* **INSTRUCTION**
Filter the entries below, keeping only lines with the word "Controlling".

* **MATERIAL FOR THE TASK**
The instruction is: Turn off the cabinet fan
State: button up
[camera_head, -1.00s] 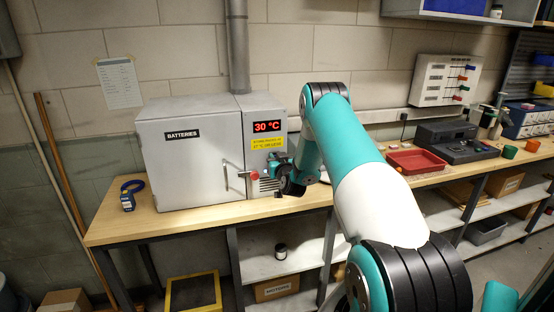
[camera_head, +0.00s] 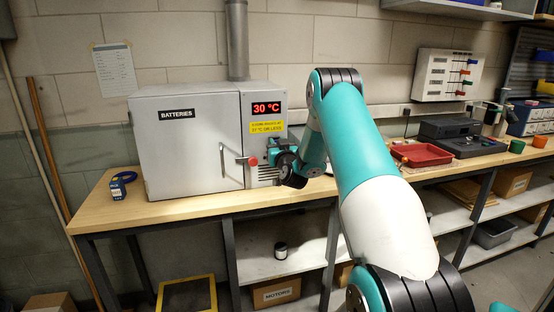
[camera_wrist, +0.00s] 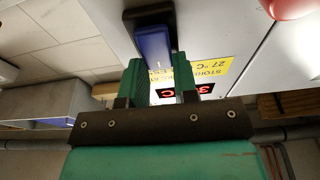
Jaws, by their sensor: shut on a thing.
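The grey cabinet labelled BATTERIES (camera_head: 190,165) stands on the bench at the left. Its side panel has a red display (camera_head: 267,108) reading 30 °C and a yellow label (camera_head: 267,127). My gripper (camera_head: 272,150) is against this panel below the label, mostly hidden by my wrist. In the wrist view, its green fingers (camera_wrist: 158,75) are shut on a blue switch handle (camera_wrist: 153,46) set in a dark base (camera_wrist: 149,17). The display (camera_wrist: 185,92) and yellow label (camera_wrist: 218,68) show behind the fingers. The fan itself cannot be made out.
A door handle (camera_head: 224,160) and a red knob (camera_head: 253,161) are just left of my gripper. A red tray (camera_head: 421,154) sits to the right; bare bench lies in front of the cabinet.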

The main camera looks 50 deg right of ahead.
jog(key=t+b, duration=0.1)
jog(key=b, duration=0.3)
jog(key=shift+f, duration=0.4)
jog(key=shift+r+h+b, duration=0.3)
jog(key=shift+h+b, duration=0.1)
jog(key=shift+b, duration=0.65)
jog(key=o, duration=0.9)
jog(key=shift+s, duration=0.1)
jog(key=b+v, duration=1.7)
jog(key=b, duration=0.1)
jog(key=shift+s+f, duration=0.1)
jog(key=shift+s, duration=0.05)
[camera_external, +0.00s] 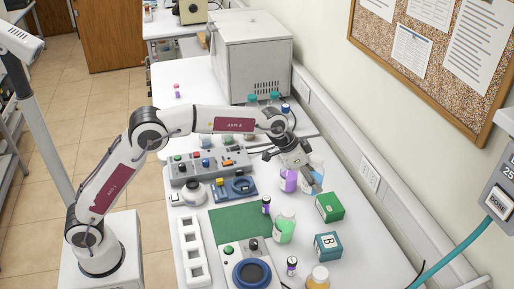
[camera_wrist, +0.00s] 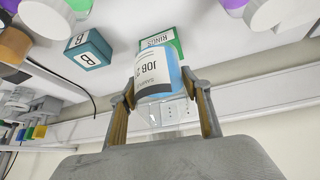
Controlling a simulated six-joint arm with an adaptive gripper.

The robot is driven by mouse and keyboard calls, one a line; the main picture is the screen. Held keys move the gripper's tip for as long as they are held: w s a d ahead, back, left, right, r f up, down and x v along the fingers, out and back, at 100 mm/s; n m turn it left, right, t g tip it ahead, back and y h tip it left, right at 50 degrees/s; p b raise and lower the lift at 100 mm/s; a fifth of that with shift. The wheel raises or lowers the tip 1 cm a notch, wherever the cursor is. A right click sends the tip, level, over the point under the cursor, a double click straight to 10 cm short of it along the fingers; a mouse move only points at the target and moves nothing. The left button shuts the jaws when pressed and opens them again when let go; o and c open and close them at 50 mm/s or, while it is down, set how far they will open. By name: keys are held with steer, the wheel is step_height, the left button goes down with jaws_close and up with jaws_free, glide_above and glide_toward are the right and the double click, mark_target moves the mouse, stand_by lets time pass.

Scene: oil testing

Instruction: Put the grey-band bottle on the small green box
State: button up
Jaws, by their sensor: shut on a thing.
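My gripper (camera_wrist: 160,90) is shut on a bottle (camera_wrist: 156,80) with blue contents and a white label reading "JOB", its fingers on either side. The label has a greyish strip, but I cannot tell for sure that it is the grey band. In the external view, my gripper (camera_external: 305,172) holds this pale blue bottle (camera_external: 317,166) above the bench, behind the small green box (camera_external: 329,207). The green box also shows beyond the bottle in the wrist view (camera_wrist: 176,44), partly hidden by it. The box top looks bare in the external view.
A teal box marked B (camera_external: 327,246) stands in front of the green box. A purple bottle (camera_external: 289,181) is just left of my gripper, and a green bottle (camera_external: 284,228) stands left of the boxes. An orange bottle (camera_external: 318,279) is at the front. The wall is close on the right.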

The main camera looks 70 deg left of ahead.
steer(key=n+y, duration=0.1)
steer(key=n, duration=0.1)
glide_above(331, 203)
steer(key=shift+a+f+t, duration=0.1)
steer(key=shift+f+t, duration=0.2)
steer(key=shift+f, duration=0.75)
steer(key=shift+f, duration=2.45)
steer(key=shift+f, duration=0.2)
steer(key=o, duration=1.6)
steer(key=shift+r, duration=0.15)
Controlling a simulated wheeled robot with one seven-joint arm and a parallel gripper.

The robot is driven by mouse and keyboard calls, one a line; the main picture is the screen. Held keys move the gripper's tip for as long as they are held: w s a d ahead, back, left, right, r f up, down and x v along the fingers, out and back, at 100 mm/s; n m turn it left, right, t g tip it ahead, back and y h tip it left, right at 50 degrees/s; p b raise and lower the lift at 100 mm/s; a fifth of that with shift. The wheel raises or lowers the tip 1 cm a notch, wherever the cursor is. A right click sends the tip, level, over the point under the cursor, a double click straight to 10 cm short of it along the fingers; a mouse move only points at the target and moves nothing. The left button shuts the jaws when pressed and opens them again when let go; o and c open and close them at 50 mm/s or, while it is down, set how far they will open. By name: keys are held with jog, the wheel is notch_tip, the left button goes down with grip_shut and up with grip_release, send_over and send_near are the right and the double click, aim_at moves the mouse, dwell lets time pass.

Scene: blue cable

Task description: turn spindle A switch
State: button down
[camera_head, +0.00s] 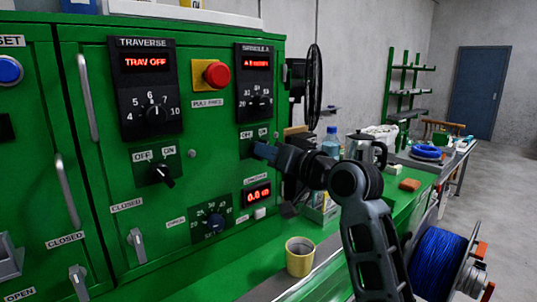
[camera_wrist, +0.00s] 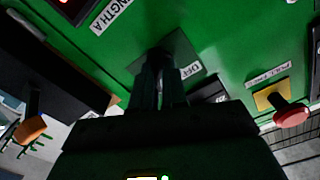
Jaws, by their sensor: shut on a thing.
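The spindle A panel (camera_head: 255,82) is a black unit with a red display and a dial, on the right side of the green cabinet. The spindle A switch is below it and mostly hidden by my gripper (camera_head: 257,150), which reaches the cabinet face from the right. In the wrist view my gripper's two dark fingers (camera_wrist: 167,82) are shut on the switch's dark knob (camera_wrist: 158,54), in front of a dark square plate (camera_wrist: 182,48). The knob's exact angle is too dark to tell.
A red stop button (camera_head: 216,74) is left of the spindle A panel; it also shows in the wrist view (camera_wrist: 293,115). The traverse switch (camera_head: 158,174) is at lower left. A yellow cup (camera_head: 300,256) and a blue cable spool (camera_head: 437,262) are below.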

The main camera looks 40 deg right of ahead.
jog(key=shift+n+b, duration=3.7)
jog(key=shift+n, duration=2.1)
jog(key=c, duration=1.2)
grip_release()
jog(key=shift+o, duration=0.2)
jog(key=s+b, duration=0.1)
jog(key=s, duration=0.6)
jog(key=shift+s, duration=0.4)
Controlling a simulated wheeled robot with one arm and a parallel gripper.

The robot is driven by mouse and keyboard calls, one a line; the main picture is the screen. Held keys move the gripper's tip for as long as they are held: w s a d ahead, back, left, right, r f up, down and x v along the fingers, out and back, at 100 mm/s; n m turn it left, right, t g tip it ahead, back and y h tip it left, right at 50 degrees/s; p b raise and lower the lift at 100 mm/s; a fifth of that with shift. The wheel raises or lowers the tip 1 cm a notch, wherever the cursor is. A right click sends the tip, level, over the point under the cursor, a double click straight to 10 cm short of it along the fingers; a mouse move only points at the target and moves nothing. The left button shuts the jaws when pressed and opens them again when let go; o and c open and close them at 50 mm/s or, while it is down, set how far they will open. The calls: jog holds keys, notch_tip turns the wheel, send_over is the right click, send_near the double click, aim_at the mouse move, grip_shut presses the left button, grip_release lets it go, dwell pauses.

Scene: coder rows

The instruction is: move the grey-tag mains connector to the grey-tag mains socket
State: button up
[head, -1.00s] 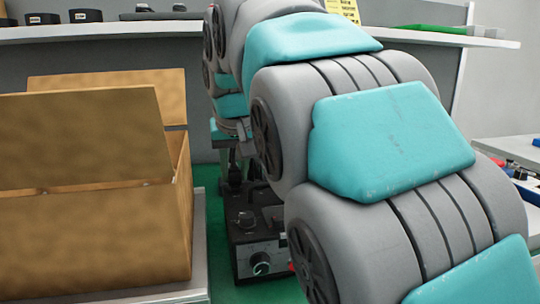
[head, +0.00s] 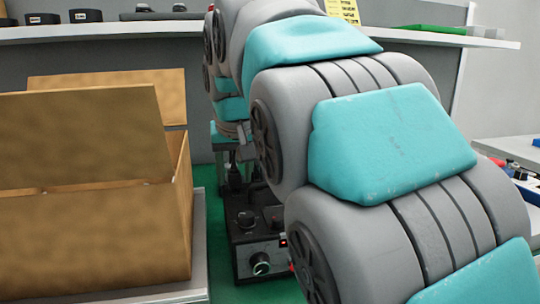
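My gripper (head: 233,166) points down at the back of a black box with knobs (head: 258,262), left of my own arm links. Its fingers look spread apart, one on each side of a dark upright piece. That dark piece (head: 235,180), perhaps the mains connector, stands at the rear of the box, below and between the fingers. I cannot make out a grey tag. I cannot tell the mains socket apart, as my arm covers much of the area behind and right of the box.
An open cardboard box (head: 90,235) with raised flaps stands close on the left. A green mat (head: 205,185) lies under the black box. A shelf (head: 130,30) with small dark devices runs along the back. Another bench (head: 505,150) with small parts is at right.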

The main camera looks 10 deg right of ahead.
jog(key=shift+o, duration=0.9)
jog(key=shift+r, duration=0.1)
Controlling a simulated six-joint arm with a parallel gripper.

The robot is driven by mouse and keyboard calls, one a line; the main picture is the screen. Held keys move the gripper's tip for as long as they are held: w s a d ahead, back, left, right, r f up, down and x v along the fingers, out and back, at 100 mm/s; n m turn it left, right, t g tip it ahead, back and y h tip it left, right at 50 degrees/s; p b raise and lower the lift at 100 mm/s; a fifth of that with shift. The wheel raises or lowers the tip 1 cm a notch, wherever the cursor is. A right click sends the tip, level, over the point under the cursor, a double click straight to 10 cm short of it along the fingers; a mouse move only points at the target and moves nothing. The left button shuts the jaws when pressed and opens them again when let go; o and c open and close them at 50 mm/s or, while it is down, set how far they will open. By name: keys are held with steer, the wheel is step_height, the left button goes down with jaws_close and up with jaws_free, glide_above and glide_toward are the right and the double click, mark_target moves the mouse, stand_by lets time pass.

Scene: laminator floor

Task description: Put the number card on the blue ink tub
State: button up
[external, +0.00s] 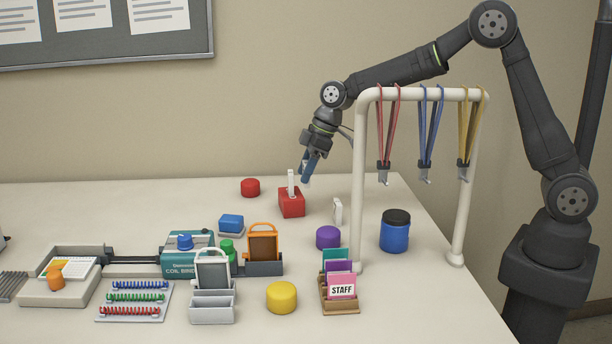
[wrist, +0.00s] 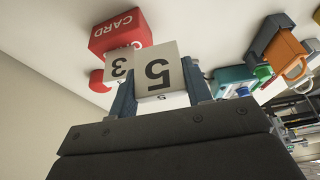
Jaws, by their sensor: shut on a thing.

* **RESULT OF THE TASK**
Controlling a simulated six-joint arm with an adaptive gripper.
Controlling a simulated wheeled robot with one seven-joint arm and a parallel gripper.
Controlling a simulated wheeled robot with one arm and a parallel gripper.
Controlling a simulated six-joint arm with a parallel gripper.

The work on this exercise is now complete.